- REQUIREMENT:
Will you quote precisely the lines that run from the top of the material below to the line containing "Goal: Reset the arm", both ends included?

- SUPPLIED MATERIAL:

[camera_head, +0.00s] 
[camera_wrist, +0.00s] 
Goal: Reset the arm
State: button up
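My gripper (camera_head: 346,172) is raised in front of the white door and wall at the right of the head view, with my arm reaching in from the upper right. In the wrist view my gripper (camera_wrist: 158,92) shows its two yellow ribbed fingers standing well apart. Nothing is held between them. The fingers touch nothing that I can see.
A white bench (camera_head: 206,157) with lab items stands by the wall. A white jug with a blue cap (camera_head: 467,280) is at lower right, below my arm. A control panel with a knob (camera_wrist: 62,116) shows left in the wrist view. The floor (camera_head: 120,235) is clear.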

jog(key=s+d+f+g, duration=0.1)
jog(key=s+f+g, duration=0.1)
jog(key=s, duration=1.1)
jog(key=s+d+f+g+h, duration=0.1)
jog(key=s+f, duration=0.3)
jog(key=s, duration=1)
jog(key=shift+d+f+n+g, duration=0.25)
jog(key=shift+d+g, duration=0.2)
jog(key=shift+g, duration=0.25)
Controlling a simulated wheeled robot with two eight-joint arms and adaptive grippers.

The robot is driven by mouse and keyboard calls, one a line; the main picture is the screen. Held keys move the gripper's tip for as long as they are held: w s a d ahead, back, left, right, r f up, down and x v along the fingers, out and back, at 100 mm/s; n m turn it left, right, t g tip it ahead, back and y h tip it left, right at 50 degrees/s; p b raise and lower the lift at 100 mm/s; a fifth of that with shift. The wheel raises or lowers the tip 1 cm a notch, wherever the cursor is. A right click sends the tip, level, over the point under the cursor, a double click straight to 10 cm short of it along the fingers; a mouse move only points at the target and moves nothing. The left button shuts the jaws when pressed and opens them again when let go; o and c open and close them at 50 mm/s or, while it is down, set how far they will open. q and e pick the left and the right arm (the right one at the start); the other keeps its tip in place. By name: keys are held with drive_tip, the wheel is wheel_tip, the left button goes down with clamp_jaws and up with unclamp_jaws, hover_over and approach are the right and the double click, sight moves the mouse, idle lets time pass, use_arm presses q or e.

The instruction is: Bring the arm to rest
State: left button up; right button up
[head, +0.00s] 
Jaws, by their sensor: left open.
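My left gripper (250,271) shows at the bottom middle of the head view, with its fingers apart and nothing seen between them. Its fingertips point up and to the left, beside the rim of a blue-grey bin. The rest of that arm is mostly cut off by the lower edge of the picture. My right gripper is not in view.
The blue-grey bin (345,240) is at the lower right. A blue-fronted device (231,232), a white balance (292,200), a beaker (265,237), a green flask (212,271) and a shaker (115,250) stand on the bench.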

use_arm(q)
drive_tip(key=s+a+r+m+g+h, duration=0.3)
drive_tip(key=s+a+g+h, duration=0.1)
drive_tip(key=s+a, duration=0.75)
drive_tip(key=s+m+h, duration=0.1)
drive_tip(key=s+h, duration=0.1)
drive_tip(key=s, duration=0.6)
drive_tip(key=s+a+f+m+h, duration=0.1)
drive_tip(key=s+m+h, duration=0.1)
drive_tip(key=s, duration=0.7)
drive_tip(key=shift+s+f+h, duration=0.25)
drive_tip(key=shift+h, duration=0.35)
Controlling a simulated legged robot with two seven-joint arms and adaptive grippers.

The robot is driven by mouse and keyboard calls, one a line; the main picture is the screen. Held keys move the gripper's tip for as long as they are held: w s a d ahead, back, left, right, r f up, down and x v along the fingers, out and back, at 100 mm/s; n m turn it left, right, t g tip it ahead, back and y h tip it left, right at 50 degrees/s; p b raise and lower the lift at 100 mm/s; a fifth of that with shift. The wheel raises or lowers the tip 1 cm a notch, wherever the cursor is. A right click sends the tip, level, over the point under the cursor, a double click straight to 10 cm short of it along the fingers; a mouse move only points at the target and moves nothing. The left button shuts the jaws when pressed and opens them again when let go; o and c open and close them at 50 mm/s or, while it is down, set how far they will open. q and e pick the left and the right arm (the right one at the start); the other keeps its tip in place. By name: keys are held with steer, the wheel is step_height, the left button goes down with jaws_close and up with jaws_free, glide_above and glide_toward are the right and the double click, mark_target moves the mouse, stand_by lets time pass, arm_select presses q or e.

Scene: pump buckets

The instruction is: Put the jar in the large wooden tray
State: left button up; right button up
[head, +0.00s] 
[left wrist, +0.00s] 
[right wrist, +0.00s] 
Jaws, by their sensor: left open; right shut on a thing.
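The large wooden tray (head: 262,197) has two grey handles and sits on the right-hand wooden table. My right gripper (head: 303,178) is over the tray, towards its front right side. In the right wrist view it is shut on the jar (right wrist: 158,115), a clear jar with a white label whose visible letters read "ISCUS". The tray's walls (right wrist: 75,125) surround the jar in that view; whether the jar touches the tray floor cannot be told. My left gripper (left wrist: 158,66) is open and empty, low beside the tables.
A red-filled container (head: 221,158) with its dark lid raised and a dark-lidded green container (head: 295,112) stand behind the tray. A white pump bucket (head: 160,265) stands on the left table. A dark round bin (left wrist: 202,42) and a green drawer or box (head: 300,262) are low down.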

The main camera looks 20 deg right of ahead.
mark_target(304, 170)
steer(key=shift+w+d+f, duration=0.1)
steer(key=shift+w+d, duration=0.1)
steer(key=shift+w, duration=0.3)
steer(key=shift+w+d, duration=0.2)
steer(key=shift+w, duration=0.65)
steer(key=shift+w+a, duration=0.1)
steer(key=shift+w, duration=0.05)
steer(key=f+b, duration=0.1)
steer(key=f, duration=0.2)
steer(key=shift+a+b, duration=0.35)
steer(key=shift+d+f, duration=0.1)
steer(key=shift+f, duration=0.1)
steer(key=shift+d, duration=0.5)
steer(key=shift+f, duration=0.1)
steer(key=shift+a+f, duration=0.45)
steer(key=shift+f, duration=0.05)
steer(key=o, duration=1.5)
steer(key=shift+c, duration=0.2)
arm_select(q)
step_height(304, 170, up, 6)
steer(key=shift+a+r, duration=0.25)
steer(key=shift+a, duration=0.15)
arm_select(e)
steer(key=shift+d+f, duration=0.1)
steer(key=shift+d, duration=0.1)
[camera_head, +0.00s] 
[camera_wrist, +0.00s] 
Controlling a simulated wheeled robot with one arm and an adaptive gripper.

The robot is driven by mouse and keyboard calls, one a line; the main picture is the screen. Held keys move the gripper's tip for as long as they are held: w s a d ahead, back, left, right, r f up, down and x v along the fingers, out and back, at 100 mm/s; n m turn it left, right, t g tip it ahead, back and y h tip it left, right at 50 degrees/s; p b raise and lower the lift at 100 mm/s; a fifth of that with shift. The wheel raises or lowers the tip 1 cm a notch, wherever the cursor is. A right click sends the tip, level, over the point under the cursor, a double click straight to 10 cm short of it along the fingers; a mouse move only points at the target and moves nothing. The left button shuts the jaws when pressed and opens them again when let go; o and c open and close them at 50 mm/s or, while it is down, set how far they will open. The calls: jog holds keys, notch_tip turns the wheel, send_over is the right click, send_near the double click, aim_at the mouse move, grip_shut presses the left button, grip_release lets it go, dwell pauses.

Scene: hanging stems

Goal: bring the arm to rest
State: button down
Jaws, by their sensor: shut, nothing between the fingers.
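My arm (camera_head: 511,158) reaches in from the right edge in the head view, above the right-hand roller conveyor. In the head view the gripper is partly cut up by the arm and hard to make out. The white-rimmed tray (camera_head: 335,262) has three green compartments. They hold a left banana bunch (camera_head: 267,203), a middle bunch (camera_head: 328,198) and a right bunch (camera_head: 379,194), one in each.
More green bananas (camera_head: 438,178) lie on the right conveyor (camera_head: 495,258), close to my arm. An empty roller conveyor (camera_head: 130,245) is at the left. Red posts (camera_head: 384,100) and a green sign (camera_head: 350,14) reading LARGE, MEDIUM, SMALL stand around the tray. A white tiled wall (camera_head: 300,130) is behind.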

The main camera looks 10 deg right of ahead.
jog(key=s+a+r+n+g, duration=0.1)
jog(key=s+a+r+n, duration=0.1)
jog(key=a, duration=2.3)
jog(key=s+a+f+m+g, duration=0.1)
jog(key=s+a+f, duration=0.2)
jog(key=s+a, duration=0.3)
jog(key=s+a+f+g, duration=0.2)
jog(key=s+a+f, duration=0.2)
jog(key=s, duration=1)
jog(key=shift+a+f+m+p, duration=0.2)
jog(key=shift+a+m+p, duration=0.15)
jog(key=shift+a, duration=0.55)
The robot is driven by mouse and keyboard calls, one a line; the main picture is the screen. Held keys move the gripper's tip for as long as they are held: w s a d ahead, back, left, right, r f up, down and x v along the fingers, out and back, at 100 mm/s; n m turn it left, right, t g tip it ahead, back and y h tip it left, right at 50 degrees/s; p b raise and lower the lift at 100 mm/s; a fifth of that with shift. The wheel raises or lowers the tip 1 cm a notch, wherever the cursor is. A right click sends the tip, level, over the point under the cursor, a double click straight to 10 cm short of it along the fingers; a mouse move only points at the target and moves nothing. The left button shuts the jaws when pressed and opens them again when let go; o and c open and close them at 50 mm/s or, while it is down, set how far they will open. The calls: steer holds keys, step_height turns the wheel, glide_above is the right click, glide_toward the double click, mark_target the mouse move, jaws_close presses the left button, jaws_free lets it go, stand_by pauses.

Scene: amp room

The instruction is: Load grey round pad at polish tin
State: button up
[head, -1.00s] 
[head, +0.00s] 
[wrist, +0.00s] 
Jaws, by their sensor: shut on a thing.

- COMPLETED TASK:
[camera_head, +0.00s] 
[camera_wrist, +0.00s] 
Goal: Reset the arm

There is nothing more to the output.